I feel like I am at a point in my life where, I’ve raised my kids. They are clear across the other side of the country, and their boys, so I never really hear from them as they are busy with their own lives. I’m thankful that they are independent and have their stuff all figured out. As to me, I have finished my education as far as I want to take it, and now it’s about my career, myself, and my relationships with others.
I started working with this company as an Office Manager, but the plan was that I would eventually step into the position of the Controller, once the Controller had left. So that has happened, and it’s amazing the things you find out when that other person leaves. Or shall I say how many things, I didn’t know about. I’m a fighter, and I jumped in with both feet. My challenge is that my staff are time clock watchers, and I feel that if you focused on the job instead of what time it was, then you would be more productive. So, since my staff are more about working their exact shift, it leaves the burden of the department on me. I’m the boss, I get paid the “big bucks” therefore the necessity of the department is my responsibility. What is upsetting, is that I’ve allowed it to get this far before I made changes. I’ve allowed it to overrun my life, my schedule, and intrude on those important things in my life. The past few months of changes have made my department very disruptive, and I’ve had times where I was in tears. That was a learning experience! Well, a few weeks ago, I decided that enough was enough, I was done. I’ve decided to become clear in what I want! AND I have… and when I did… the right people crossed my path.
The good news, is that I’ve finally hired someone to relieve me from the stress load of this job, I have a lot of things to do, and a longer of list of tasks that need to get handled, but I’m super excited for the transition, and happy that transition is on it’s way.

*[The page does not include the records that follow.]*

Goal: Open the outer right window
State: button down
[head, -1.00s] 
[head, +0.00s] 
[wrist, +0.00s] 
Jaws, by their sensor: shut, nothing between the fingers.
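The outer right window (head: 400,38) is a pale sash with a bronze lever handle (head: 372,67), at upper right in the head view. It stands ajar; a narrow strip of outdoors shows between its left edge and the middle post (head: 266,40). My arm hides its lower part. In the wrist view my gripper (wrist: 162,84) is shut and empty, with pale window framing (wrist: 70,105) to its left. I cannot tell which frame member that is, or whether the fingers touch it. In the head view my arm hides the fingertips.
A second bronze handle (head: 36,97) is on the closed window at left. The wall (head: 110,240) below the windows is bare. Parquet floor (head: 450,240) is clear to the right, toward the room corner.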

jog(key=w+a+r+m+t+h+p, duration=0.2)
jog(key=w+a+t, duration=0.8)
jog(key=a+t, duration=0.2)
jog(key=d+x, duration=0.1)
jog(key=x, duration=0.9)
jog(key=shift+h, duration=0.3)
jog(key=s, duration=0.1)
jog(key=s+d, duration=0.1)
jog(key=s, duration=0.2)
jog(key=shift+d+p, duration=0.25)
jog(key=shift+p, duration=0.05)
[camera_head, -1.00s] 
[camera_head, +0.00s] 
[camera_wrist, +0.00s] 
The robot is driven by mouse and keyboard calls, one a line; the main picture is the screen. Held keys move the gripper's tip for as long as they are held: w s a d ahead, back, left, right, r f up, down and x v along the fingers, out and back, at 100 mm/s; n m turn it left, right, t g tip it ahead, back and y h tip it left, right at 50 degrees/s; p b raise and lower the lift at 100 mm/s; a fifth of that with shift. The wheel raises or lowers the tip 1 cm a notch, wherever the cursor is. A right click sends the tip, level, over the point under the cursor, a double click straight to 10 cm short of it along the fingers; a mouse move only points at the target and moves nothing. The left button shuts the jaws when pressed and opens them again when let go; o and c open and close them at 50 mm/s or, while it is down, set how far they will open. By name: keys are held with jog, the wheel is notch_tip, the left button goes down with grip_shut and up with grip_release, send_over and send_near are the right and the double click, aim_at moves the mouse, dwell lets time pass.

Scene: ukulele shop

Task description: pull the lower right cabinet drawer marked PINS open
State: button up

This is to me, for having the awareness that things aren’t right, and things need to change. This is to me, for having the wisdom to recognize that old patterns are… no, have creeped back into my life and it’s time to reclaim it back.
I have a short vacation planned for next week, another short cruise to the Bahamas, and an opportunity to jumpstart this change of reclaiming my “personal” life back.
Cheers to having a Saturday off, and some of my energy back to doing more of the things I love to do.